Note also that, as with AFAs, this is not just about cost cutting. A more refined understanding of a firm’s core competency allows it to better identify and articulate the high-value legal work that differentiates it from the competition, and deserves to command a premium. Accenture gained a leg up on the competition because our model allowed us to compete with the lower-cost companies on commoditized work, but also offered high-value consulting that they could not.
Firms must cultivate change-resilience
When I speak to my clients about how to make their projects successful, I am told how difficult it is to get attorneys to change their behaviors. They want to install a system to capture and share matter information, for example, but don’t want to impose upon matter teams to actually enter information into the system. Somehow firms want to transform how they do business without asking attorneys to change how they work. The experience of management consulting for the past decade has been that change is now the norm, and will continue to be the norm. The organizations that are most adept at adapting are best positioned for success.
How do law firms develop change-resiliency? Some keys are:
- The impetus must come from the top – firm leadership must champion the change
- Leadership must identify the “fiefdoms” in the firm that may resist change, and ensure their early support. Transformational change in a law firm will require levels of cooperation that may not have previously existed.
- The firm needs to fully commit to new ways of working, including tying compensation to the newly required behaviors
- It takes practice – if done well, organizations develop change resiliency over time; if poorly, change fatigue
There will be winners and losers
The transformation of the management consulting marketplace in the 2000s produced winners and losers.

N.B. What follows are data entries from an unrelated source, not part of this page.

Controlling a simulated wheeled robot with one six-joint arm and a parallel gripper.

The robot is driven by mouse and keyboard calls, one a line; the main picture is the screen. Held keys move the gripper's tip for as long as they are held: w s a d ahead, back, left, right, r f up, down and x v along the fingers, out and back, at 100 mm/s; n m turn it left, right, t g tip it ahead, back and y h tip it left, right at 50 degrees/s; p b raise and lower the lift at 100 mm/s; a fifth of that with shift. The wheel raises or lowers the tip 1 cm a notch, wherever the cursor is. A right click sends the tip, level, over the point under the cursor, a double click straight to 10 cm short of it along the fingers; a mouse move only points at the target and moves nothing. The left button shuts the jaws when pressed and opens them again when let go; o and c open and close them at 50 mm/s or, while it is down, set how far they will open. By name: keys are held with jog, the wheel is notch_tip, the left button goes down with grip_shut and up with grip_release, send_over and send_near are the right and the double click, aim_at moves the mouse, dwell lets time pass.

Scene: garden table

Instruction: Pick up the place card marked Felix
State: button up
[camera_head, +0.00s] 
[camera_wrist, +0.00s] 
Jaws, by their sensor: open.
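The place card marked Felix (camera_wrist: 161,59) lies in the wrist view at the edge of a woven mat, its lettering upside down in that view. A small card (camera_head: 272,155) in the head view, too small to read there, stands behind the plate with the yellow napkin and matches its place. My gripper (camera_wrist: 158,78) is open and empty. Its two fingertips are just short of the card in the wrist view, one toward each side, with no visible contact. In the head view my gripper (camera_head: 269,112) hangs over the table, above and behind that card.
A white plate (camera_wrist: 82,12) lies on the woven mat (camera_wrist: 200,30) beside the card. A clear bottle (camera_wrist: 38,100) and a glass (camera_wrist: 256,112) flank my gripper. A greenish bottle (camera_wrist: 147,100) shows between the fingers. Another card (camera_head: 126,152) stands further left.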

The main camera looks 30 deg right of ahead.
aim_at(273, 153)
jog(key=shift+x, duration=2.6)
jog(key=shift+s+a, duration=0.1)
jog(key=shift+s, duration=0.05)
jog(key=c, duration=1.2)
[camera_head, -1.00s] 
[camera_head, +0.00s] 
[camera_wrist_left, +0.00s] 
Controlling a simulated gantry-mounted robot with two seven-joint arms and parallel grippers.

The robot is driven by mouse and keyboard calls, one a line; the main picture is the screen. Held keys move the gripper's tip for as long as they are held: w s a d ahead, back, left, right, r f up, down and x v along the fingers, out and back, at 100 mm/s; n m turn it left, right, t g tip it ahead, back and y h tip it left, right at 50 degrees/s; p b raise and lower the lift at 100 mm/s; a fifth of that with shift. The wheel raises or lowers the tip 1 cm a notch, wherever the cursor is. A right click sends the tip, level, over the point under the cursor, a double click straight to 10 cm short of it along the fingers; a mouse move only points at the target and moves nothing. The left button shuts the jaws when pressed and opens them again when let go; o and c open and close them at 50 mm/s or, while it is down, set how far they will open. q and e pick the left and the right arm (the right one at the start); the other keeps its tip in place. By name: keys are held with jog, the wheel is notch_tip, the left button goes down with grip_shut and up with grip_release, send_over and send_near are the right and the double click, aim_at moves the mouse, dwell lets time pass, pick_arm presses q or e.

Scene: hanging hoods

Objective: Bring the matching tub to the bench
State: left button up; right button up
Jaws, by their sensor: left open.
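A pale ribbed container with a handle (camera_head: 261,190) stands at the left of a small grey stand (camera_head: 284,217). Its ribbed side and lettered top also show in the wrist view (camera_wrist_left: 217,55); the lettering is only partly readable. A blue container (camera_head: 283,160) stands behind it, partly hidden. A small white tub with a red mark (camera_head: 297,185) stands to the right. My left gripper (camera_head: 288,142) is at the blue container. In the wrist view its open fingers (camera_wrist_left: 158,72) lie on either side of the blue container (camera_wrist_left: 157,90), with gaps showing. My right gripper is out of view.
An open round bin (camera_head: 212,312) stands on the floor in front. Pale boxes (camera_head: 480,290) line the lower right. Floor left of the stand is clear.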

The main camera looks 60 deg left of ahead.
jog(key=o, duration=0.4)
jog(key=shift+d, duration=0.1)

My former firm emerged stronger, and continues to be a market leader. Other firms did not survive. This will certainly be the case in the legal marketplace as well. The pressures of competition and globalization took a while to reach the legal world, but can no longer be ignored. The good news for law firms is that they can look to the experience of others as they chart their course into this new world. I have no doubt that when we look back ten years hence, the legal market leaders will be the ones who seized this opportunity to become more efficient, more flexible, more global, and more innovative.